24 November 2006

We Gather Together

Thanksgiving is a lovely idea for a holiday, but it seems more and more crushed between Halloween, the increasingly prominent freak-out party night (buy candy! buy costumes! buy extra insurance!), and the Christmas juggernaut, when we celebrate the birth of our economic savior, consumer capitalism. Thanksgiving itself presents fewer marketing opportunities, unless you're Ocean Spray cranberries, Butterball turkeys, or the always-powerful candied yam interests. (Not that I'm condemning consumer capitalism out of hand: once I read that the American wedding industry is worth billions but has a stagnant market, there being by nature only so many people of the right age and inclination for their services, I realized that eventually same-sex marriage would be legal and encouraged -- the benevolent golden hand would thereby "grow the market" in the only way possible.) But the byways distant from the commercial engines that drive our culture can be where the fruitful stuff happens, so I'm going to give thanks for that obscurity among other things.

These are my cultural consumer thanks, so I won't be mentioning family and friends, nor obvious blessings like good health and a place to live. Nor will I rhapsodize over the lemons, figs, and tomatoes I've eaten from my own backyard, nor give thanks that I'm not a farmer dependent on Nature for food and money (due to wet, cold springs the last two years have given me about three apricots from my three trees). I won't be mentioning the encouraging election just past, or even simple gratitude that once again I didn't have to put up with the Yankees in the World Series.

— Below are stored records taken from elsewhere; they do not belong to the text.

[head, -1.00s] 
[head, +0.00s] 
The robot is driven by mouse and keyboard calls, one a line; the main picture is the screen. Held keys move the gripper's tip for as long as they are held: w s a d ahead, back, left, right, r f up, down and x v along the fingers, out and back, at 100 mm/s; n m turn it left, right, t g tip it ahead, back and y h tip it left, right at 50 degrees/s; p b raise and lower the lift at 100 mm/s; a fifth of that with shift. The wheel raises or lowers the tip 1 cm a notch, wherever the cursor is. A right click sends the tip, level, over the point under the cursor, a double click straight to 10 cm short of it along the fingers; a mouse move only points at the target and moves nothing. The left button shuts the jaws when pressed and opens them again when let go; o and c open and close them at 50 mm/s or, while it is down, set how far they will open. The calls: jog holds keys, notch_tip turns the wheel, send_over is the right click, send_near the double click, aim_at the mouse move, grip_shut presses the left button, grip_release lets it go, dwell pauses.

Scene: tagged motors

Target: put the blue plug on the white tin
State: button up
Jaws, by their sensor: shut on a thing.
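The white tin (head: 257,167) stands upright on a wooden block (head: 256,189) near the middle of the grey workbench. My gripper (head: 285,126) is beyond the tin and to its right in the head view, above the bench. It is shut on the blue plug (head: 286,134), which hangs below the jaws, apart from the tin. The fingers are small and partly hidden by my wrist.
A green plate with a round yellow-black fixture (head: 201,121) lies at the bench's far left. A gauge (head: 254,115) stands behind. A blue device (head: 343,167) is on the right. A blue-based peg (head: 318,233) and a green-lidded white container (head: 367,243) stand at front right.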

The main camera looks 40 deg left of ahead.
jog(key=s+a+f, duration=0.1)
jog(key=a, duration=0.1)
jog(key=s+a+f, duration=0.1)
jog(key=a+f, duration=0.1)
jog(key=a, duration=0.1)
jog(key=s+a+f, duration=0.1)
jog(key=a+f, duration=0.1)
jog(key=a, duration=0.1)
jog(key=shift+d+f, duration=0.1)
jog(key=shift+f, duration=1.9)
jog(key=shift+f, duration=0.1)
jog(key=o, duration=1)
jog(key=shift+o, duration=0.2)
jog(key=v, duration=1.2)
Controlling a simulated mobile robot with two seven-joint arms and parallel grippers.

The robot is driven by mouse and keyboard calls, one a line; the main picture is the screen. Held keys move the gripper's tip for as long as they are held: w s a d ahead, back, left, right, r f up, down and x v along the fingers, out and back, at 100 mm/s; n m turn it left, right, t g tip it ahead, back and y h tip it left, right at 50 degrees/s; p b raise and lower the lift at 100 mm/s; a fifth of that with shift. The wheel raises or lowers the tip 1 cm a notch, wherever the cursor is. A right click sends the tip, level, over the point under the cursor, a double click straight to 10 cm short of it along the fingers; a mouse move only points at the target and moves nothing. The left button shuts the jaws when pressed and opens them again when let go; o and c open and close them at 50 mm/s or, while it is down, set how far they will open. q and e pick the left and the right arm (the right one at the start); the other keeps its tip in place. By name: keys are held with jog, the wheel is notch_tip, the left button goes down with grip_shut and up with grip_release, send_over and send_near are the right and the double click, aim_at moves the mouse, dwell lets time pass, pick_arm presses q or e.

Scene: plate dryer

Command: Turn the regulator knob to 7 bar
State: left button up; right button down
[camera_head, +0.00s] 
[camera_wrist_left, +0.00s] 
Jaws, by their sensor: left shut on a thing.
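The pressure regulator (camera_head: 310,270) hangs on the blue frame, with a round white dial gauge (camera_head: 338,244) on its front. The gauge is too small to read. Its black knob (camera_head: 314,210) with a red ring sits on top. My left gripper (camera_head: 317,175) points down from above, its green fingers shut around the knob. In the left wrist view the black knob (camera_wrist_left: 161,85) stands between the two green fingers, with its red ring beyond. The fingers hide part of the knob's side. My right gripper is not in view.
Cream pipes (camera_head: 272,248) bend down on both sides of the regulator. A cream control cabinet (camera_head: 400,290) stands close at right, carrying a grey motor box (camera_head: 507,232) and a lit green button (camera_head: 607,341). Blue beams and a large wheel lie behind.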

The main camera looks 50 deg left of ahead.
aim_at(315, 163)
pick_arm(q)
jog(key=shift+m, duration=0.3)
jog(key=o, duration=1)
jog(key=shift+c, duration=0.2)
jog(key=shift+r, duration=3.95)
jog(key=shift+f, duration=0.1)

Instead I give thanks for:

Mark Morris;

Elliott Carter, still composing beautifully in his 90s;

Getting to hear Nathan Gunn's indelible Billy Budd again, this spring in Pittsburgh (twice, and first-rowish; these are anticipatory thanks);

Getting to hear live performances by the late Lorraine Hunt Lieberson as often as I did, including some pretty obscure performances -- does anyone else besides Robert Aldridge remember the workshop of scenes from his Elmer Gantry?

Being able to read Shakespeare in his and my native language, which is good considering my laziness at learning foreign languages;

Getting to Bayreuth and hearing the Ring in the theater built for it;

Marston Records: the past recaptured and time regained (plus they give subscribers free stuff! www.marstonrecords.com);

The Internet, our electronic cornocupia and Aladdin's cave (and, to be honest, our on-line crack house);

Living in an age and area of such electronic and cultural abundance that I can get bored with masterpieces and forget to mention the hundreds of other riches I should be grateful for;

And, finally, for everyone who stops by here to read -- many thanks.